With reference to the transaction announced on March 2, 2016 by FCA, EXOR on the same date announced its intention to contribute actively and over the long-term to the development of the new publishing company that will result from the merger of ITEDI with Gruppo Editoriale l'Espresso. The objective of the transaction is to create the leading Italian daily and periodical news and media company that will also be the one of the principal European publishing groups.

In support of the development of this new entrepreneurial project in the publishing business, EXOR communicated its intention to reach an agreement with Compagnie Industriali Riunite (CIR), the holding company controlled by the De Benedetti family and the majority shareholder of Gruppo Editoriale l’Espresso, concerning their holdings, approximately 5% and approximately 43% in the share capital of the new company that will result from the merger and the announced distribution transactions. The signing of this agreement is subject to the closing of these transactions.

Under the ITEDI-Gruppo Editoriale l’Espresso merger, EXOR also announced its intention to divest the stake in RCS MediaGroup that it will receive from FCA at the closing of the distribution transaction as announced to the market. The sale will be executed according to market best practice for such transactions, in a timely and appropriate manner and in accordance with the applicable regulations, and will also be completed by the end of the first quarter of 2017, when the closing of the merger of ITEDI and Gruppo Editoriale l’Espresso is expected.

Incorporation of Almacantar Group S.A. and conferral of Almacantar S.A. shares

On March 17, 2016 Almacantar Group S.A, a Luxembourg-registered company incorporated on February 5, 2016, increased share capital by £1,072.7 million through the issue of a total of 590,000,000 new Almacantar Group S.A. ordinary preferred shares, subscribed by the shareholders of Almacantar S.A. through the conferral of all their previously held shares.

The transaction has the purpose of simplifying the Almacantar share structure by eliminating the distinction between ordinary and preferred shares so as to arrive at the real value of Almacantar’s assets by measuring the contributed shares at fair value, in addition to creating an incentive system for the managers who hold key positions in the company.

On the same date Almacantar Group S.A. reduced share capital by £2.3 million through the reimbursement and subsequent cancellation of 2,339,002 Almacantar Group S.A. shares held by senior executives and former executives of Almacantar.

As part of this capital increase EXOR S.A. subscribed to 211,133,092 new Almacantar Group S.A. ordinary shares for a total equivalent amount of £383.8 million through the conferral of all 80,355 ordinary shares and all 220,400,000 Almacantar S.A. ordinary preferred shares held.

After these transactions EXOR S.A. holds 211,133,092 Almacantar Group S.A. ordinary shares, 35.93% of share capital, represented by a total of 587,660,998 ordinary shares.
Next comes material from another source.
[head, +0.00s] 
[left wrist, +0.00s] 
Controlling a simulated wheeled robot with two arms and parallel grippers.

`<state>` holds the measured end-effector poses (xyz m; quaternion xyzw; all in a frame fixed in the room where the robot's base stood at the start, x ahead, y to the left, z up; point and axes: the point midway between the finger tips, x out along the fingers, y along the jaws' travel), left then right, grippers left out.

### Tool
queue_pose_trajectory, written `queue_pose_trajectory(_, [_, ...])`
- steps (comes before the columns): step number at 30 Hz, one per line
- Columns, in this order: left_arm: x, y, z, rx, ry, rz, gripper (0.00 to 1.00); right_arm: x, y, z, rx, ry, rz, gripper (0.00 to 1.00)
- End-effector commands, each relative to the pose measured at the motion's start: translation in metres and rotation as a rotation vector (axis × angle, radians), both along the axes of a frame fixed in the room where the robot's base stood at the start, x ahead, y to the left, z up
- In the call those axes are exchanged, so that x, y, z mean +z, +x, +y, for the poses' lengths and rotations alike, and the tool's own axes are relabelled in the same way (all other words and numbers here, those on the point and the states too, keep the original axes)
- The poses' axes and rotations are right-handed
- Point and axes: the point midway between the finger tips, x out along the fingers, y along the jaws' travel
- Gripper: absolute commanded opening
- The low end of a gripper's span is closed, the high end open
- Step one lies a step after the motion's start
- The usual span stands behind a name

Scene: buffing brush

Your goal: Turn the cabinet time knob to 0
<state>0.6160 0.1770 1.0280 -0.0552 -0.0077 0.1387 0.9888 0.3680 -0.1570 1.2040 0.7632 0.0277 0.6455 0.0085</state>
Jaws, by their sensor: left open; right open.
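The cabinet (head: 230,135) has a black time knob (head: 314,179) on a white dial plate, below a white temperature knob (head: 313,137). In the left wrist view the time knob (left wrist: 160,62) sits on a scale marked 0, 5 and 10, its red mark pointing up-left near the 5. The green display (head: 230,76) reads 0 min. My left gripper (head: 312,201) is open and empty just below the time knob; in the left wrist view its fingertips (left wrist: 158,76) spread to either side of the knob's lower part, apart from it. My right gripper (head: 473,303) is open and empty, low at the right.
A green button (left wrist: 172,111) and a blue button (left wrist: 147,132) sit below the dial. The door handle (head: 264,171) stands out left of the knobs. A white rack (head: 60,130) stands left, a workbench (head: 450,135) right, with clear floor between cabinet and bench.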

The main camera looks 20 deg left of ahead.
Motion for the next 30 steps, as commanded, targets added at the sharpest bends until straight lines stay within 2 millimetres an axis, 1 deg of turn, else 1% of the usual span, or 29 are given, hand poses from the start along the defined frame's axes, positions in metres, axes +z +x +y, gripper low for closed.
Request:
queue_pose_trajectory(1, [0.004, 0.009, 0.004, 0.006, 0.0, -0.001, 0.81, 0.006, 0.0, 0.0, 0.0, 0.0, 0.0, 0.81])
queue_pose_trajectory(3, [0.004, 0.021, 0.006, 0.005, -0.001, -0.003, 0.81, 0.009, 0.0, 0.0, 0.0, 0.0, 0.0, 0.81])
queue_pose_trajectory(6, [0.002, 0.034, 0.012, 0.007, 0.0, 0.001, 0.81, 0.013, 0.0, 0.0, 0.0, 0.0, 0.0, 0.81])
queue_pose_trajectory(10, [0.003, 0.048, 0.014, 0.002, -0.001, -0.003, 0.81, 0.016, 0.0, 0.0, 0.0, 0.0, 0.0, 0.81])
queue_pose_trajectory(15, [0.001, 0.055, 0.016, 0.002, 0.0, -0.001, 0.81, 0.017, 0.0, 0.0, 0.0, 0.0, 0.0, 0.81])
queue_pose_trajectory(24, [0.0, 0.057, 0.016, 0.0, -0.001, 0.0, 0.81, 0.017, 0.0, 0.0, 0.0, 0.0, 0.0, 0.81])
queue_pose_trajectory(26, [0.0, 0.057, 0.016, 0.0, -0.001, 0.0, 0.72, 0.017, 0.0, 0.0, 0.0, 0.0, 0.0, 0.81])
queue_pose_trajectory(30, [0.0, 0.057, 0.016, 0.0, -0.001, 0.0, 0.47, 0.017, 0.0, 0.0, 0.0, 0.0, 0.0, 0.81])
Completion of the transaction for the acquisition of PartnerRe

The acquisition of PartnerRe was completed on March 18, 2016 after having received all necessary approvals. The total payment made by EXOR at the closing was $6,108 million (€5,415 million) of which $6,065 million (€5,377 million) was paid to common shareholders and $43 million (€38 million) to preferred shareholders, as immediate economic value in lieu of the higher dividend rate. As of the closing date EXOR indirectly became, through EXOR N.V., owner of 100% of the common shares of PartnerRe. The common shares were delisted from the New York Stock Exchange (NYSE) as of the same date. The acquisition did not include the preferred shares issued by PartnerRe, which will continue to be traded on the New York Stock Exchange.

On March 24, 2016 the board of directors of PartnerRe announced the appointment of John Elkann as Chairman of the board and Emmanuel Clarke as President and Chief Executive Officer. At that date the board of directors of PartnerRe, besides the Chairman and Chief Executive Officer, is composed of Enrico Vellano, Brian Dowd and Patrick Thiele.
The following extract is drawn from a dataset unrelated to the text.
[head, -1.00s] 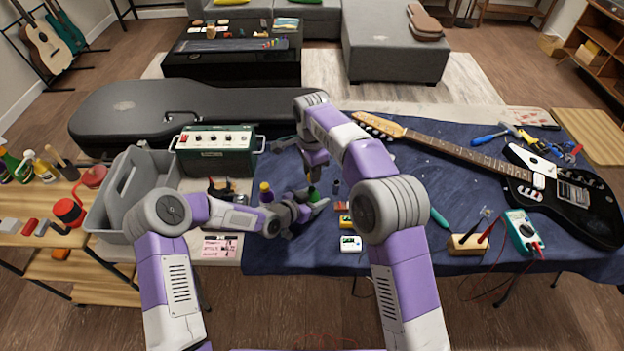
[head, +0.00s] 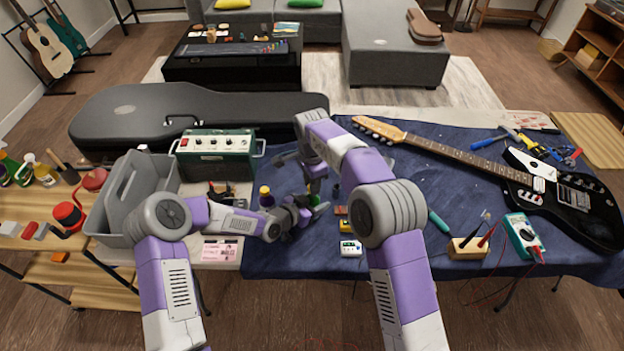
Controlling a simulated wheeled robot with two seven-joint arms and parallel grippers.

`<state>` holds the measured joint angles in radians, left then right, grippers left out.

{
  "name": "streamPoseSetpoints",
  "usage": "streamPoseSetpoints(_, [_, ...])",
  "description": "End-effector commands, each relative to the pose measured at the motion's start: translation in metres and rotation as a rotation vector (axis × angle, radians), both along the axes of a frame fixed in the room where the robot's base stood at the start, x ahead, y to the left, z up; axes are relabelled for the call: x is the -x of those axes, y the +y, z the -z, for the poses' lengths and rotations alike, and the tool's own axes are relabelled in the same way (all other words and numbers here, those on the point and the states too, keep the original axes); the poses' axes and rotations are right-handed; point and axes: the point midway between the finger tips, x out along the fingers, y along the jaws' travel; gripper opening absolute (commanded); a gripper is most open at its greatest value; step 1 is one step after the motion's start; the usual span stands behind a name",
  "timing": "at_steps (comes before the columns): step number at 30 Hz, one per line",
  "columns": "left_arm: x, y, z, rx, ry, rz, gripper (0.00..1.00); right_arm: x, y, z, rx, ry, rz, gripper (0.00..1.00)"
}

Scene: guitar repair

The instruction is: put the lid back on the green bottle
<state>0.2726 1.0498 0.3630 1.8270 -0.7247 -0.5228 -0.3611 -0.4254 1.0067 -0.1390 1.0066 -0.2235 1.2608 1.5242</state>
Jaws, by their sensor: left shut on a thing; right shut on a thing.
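The green bottle (head: 314,201) is small and stands upright at the near left part of the blue cloth, partly hidden by my grippers. My left gripper (head: 312,212) comes in low from the left and is shut on the bottle. My right gripper (head: 314,178) points down right above it and is shut on a small thing at the bottle's top. This seems to be the lid, but the fingers hide it. I cannot tell whether the lid touches the bottle's neck.
A dark bottle with a yellow cap (head: 265,196) stands left of the grippers. A small dark bottle (head: 337,191) stands close on the right. Small boxes and a white pedal (head: 350,248) lie in front. The green amplifier (head: 215,155) and grey bin (head: 135,195) are left.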

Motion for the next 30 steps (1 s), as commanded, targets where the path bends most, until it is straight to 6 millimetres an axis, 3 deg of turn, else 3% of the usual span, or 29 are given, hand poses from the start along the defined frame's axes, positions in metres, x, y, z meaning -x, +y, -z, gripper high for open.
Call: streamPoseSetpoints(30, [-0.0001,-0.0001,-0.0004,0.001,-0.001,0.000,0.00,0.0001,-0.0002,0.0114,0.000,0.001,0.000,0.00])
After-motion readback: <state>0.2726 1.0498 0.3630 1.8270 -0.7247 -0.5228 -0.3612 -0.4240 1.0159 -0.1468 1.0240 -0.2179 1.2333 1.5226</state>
Sale of Almacantar and investment funds to Partner Re

On March 24, 2016 EXOR S.A. reached an agreement to sell its investment in Almacantar (approximately 36% of share capital) to Partner Reinsurance Company Ltd., a 100%-owned subsidiary of PartnerRe. The transaction was closed on April 8, 2016 upon receipt of £382.7 million.

In April 2016 EXOR S.A. also sold a number of its financial investments to the PartnerRe Group, mainly third party funds, for approximately $190 million.

The transactions aim to improve the diversification of the investments held by PartnerRe by introducing real estate as a new asset class, without changing the overall risk profile of its portfolio. EXOR will apply the entire proceeds from these transactions to reduce its debt.

Dividends and distributions of reserves to be received during the 2016

The dividends and distributions of reserves already approved or proposed by some investment holdings are as follows:

Investee company Share
of shares
Per share (€)
CNH Industrial N.V. ordinary 366,927,900 0.13   47.7  
PartnerRe Ltd ordinary 2,524,664 3.42 (a) 8.6 (a)
Ferrari N.V. ordinary 44,435,280 0.46   20.4 (b)
Emittenti Titoli S.p.A. ordinary 527,000 7.53   4.0  
EXOR S.p.A.'s share of dividends         80.7  
Banca Leonardo S.p.A. ordinary 45,459,968 0.20   9.1  
PartnerRe Ltd ordinary 2,201,062 3.42 (c) 7.5 (c)
EXOR S.A.'s share of dividends         16.6  
a) Dividends are fully collected, including extraordinary dividends of $3 per share, for a total of $7.6 million (€6.7 million). (b) Drawn from the share premium reserve. (c) Dividends are fully collected, including extraordinary dividends of $3 per share, for a total of $6.6 million (€5.9 million).